According to local media reports, América Móvil’s Mexican subsidiary Telcel has confirmed its interest in bidding for 5G spectrum in Mexico’s upcoming spectrum auction.

“We already have 5G spectrum and we will always be evaluating the tenders called by the regulator,” América Móvil’s Director of Legal and Regulatory Affairs Alejandro Cantu told El Economista.

If the company does want to take part in the auction, it could do so uncontested, with rivals AT&T and Movistar having both said that the prices set by the regulator are too high for them to participate.
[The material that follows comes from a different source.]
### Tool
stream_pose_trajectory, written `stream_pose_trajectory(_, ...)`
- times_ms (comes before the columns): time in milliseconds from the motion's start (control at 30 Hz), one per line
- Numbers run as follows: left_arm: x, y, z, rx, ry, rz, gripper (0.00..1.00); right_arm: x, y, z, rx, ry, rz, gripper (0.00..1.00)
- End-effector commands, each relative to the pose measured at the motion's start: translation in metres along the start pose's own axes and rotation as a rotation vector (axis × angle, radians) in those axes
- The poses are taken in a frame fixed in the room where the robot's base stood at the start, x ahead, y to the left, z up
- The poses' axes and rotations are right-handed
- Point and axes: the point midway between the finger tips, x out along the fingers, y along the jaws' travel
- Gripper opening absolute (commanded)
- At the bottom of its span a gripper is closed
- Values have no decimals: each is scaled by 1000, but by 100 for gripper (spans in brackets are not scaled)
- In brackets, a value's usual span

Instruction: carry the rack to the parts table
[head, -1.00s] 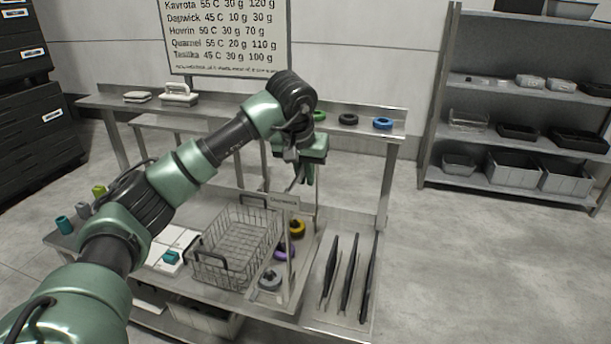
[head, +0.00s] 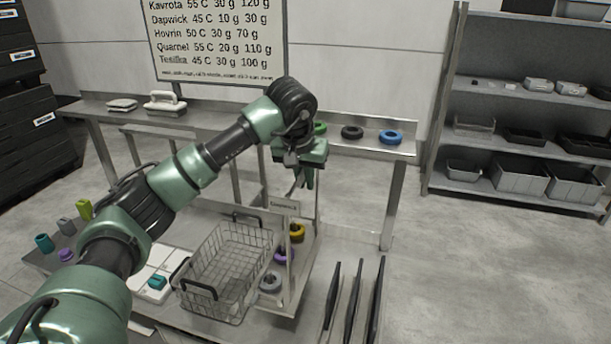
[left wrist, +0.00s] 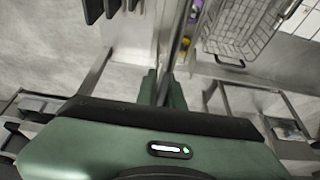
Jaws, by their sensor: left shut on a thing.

The Federal Telecommunications Institute (IFT) first announced its intentions for its latest auction back in February 2022, saying that the tender process had been designed “to assign the greatest amount of spectrum possible and to enable new players in the mobile market to access this resource”.

The auction aims to allocate 70MHz of spectrum in the 600MHz band, a 50MHz block in the 3.5GHz band, and 90MHz in 1.5 GHz ‘L-band’. Additional spectrum in the 800MHz, 850MHz, 1.9GHz, 2.1GHz, and 2.5GHz bands could also be made available, according to the regulator.

However, the auction’s initial proposal was immediately lambasted by the local telcos, who argued that spectrum usage charges were too high to make purchasing the spectrum economically viable.

According to the IFT themselves, spectrum usage charges can be up to 186% higher in Mexico than the international average.

As a result of these high prices, both AT&T and Movistar – despite their scale and the depth of their pockets – have said that they will not take place in the upcoming auction.

The high prices also present a significant barrier to entry for new market players, despite this being the IFT’s stated goal.

An official date for the upcoming spectrum auction has yet to be announced, so operators will be hopeful that the regulator will lower the prices to make the auction more appealing.

That Telcel would be the only player willing to potentially take part in the spectrum tender process should not come as much of a surprise. The operator dominates the Mexican mobile market, with over 80 million subscribers and a market share approaching 70%.

The operator launched commercial 5G services in 18 major cities in February last year and has been expanding coverage ever since. These current services, however, make use of the company’s spectrum in the 2.5GHz band, which was previously used to deliver 4G LTE services.

That said, Telcel does already have 5G spectrum in the form of 100MHz in the 3.5GHz band, half of which it purchased from Axtel in 2020, while the other was transferred from América Móvil’s subsidiary Telmex the same year. Bolstering these holdings with additional spectrum should allow for broader 5G deployment and higher speeds for customers.